Балалайкин — его абсолютная свобода! Известно, всякое безобразие должно свое приличие иметь! Балалайкин — безобразие, лишенное приличия. Вернее, и приличие превративший в безобразие. С пеленок вла- дея «кодексом благопристойности», он делает с ним, что хочет. Дабы показать свою виртуозность («все могу!») он даже «политику» себе припишет для красного словца, для объемности автопортрета. А коли его в измене отечеству уличат, он тут же эту «политику» так повернет, что и измена на пользу отечеству обратится.
Табаков играет в откровенно импровизационной манере. Как актер он также демонстрирует, что может все. В своей буффонаде он проходит по грани возможного в театре. Его выручает неиссякаемое сценическое обаяние. Порой это буффонада изысканная, порой — грубая, с отрыжкой, сыплющимися крошками и таким каскадом приемов, что и описать невозможно.

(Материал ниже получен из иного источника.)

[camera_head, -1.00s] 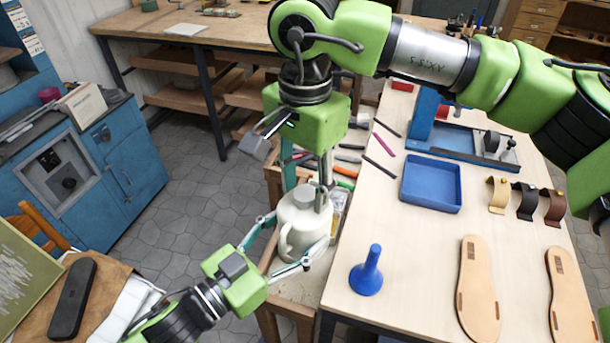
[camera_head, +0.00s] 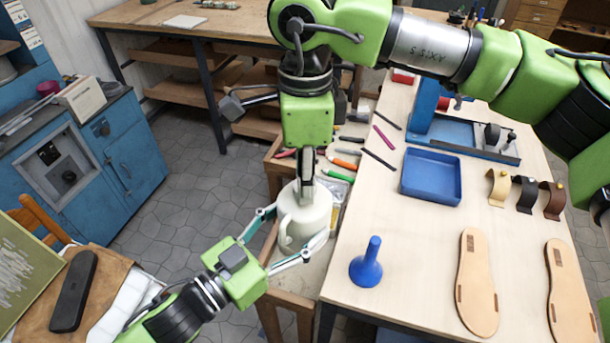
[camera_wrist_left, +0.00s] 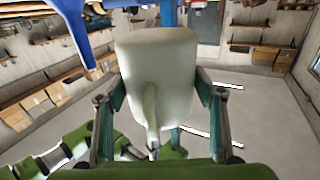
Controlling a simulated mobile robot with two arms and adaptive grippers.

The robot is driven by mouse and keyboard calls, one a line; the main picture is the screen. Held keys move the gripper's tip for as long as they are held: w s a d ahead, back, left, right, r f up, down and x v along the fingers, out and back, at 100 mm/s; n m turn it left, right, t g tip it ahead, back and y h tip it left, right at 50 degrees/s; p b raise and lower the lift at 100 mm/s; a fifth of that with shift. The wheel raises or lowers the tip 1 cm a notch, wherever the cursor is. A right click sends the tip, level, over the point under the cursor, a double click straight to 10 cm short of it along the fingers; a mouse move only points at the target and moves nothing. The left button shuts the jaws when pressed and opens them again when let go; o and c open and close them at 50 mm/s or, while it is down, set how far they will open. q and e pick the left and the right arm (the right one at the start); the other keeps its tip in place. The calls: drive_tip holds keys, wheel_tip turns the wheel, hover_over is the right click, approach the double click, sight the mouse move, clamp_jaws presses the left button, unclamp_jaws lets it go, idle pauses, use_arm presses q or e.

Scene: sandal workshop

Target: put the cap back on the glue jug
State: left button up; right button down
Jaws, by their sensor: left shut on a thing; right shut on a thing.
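The white glue jug (camera_head: 304,216) stands upright on a low wooden stand left of the workbench, its handle facing my left arm. My left gripper (camera_head: 290,233) is shut on it, one finger on each side. In the left wrist view the jug (camera_wrist_left: 158,75) fills the middle between the left gripper's fingers (camera_wrist_left: 160,92). My right gripper (camera_head: 307,186) points straight down at the jug's top, shut on the grey cap. Its fingers, seen edge-on, hide most of the cap, so I cannot tell how it sits on the mouth.
A blue funnel (camera_head: 368,264) stands on the workbench (camera_head: 410,260), close right of the jug. A blue tray (camera_head: 431,178), sandal soles (camera_head: 476,285) and straps (camera_head: 526,203) lie farther right. Several hand tools (camera_head: 345,160) lie behind the jug. Tiled floor is open at left.

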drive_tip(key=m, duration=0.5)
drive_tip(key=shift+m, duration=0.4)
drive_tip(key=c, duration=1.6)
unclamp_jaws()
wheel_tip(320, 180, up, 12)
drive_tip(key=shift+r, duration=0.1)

Табакову доступна клоунада на пуантах — это и есть тот стиль, который представляет нам Балалайкина в принятой системе ценностей. Но высшего соответствия образу актер достигает тогда, когда его героя становится даже немного жалко. Например, когда Балалайкин, разоблаченный в том, что женат, с горечью вспоминает о восьми своих дочерях, когда Балалайкина ведут за шиворот к свадебному столу.
В этом представлении есть сцены, изначально предназначенные для импровизации. Например, «Приемная» и «Обед» у Балалайкина. И Олег Табаков с его фейерверком импровизаций действительно становится в этот момент главным действующим лицом. Однако замысел спектакля требует, чтобы эти эпизоды не заслоняли в памяти зрителей впечатления от первой части, от начального дуэта двух героев.
Первая и вторая части различны по жанру. Первая, если можно так сказать, «интеллектуальная», драма, некое «горе от ума». Вторая — откровенный фарс. Очень важно не нарушить гармонию частей. Когда это удается, щедринский спектакль «Современника», проходит с огромным успехом.
Представление завершается каскадом фантомов.
В приемной Балалайкина появится Очищенный (А.Вокач), полуводевильный-полудраматический персонаж, бывший тапер из заведения Дарьи Семеновны. Его функция — подчеркнуть нечистоплотность, тошнотворность «деятельной благопристойности». Он преуспевает в этой своей функции, вызвав «крик души» Глумова: «Воняет!» Но один раз, словно внезапно перейдя в лагерь автора, Очищенный даст серьезную и трагическую характеристику всего этого бытия… А в доме Фаинушки нас ждет ее метрдотель и фаворит «странствующий полководец» Редедя, тип, приближающийся к абсурдному началу представления, законченный в своем роде образ. А.Мягков создает почти цирковой этюд. Если продолжить сравнение с цирком — это «рыжий» спектакля. Его, как и Очищенного, не следует впрямую сравнивать с Редедей романа. Там в этом образе Щедриным развернуто сатирическое изображение так называемой «восточной политики» русского царизма. В спектакле Редеде отведена роль некоего комического монстра петербургских гостиных. Пластическое мастерство Андрея Мягкова в этой роли отменно.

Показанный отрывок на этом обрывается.